People are used to the idea of paying by the minute for their phone services. It's the ideal platform for introducing the notion of payment for online content and services.
Written by Phil Wainewright, Contributor

Way back in 1998, I was briefed by a company called eCharge, which had a bright idea to circumvent consumer resistance to online micropayments systems: have people pay through their phone bill instead. The eCharge website is still there today, but hasn't been updated much since 2000, so I guess the idea didn't take off at the time. But I think this is a clue to some of eBay's hopes for its Skype acquisition. People are used to the idea of paying by the minute for their phone services. It's the ideal platform for introducing the notion of payment for online content and services.

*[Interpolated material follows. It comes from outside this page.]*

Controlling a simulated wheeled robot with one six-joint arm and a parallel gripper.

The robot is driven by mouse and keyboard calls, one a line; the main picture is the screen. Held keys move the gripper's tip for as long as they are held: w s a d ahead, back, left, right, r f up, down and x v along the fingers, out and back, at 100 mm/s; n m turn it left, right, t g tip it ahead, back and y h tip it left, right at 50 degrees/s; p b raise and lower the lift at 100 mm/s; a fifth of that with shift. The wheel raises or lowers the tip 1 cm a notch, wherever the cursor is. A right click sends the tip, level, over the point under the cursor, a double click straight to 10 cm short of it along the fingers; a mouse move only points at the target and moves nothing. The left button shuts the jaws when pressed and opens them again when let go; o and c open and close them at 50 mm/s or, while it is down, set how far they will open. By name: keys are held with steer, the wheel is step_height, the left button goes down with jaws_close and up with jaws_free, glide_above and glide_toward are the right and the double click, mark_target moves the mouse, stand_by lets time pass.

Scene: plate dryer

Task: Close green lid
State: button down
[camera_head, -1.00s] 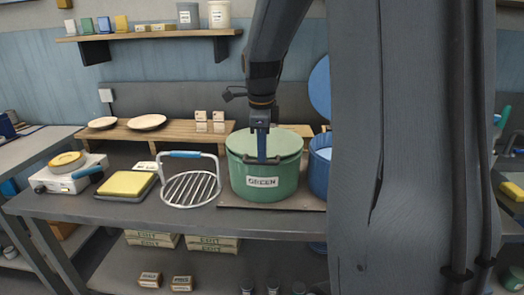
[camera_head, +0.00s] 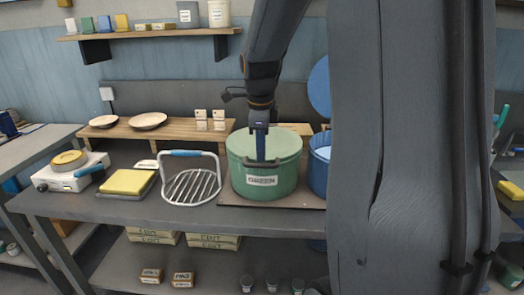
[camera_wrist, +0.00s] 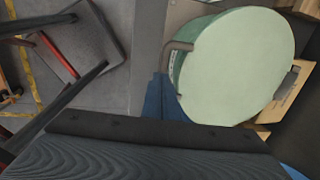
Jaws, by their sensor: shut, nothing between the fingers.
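The green pot (camera_head: 265,182) with a "GREEN" label stands on a board on the workbench. Its pale green lid (camera_head: 284,142) lies flat over the top in the head view. In the wrist view the lid (camera_wrist: 236,66) covers the round opening, with a dark handle (camera_wrist: 175,55) at the pot's side. My gripper (camera_head: 261,158) points down at the near rim of the pot, in front of the lid. Its blue fingers (camera_wrist: 162,98) are together and empty. I cannot tell whether they touch the lid or handle.
A blue pot (camera_head: 319,160) with its blue lid (camera_head: 320,88) raised stands right of the green pot, partly hidden by my arm. A wire rack (camera_head: 191,186) stands to the left. A yellow sponge (camera_head: 127,181) lies farther left. A wooden shelf with plates (camera_head: 148,121) is behind.

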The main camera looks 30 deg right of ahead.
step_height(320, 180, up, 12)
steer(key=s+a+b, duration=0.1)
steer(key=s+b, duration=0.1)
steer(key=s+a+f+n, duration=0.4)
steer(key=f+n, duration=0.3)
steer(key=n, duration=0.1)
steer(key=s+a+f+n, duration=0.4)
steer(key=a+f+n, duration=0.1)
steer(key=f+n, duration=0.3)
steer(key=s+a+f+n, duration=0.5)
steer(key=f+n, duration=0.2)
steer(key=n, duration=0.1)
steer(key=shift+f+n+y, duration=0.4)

As eBay's CEO Meg Whitman confessed today, no one is going to expect to pay for something as basic as a voice call within a few years. But they will still be willing to pay for some of the content and services they receive over that connection, just as they pay extra for calling certain numbers today. eBay, with its ecosystem of buyers, sellers and developers — but no legacy voice business to protect — is perfectly positioned to rapidly transition its Skype customers towards a future when your 'phone bill' is how you pay for low-cost, time-billed (or access-billed) services that you connect to, instead of paying for the physical connection itself. In the Web 2.0 era, those services might be any combination of items — live help, professional services, media downloads, or on-demand applications.

The main obstacle eBay will face is that its ecosystem today trades largely in physical goods. If it's going to realize the opportunity I've outlined, it will have to become a platform that's equally capable of trading services — an endeavor that would bring it up against a lot of competition.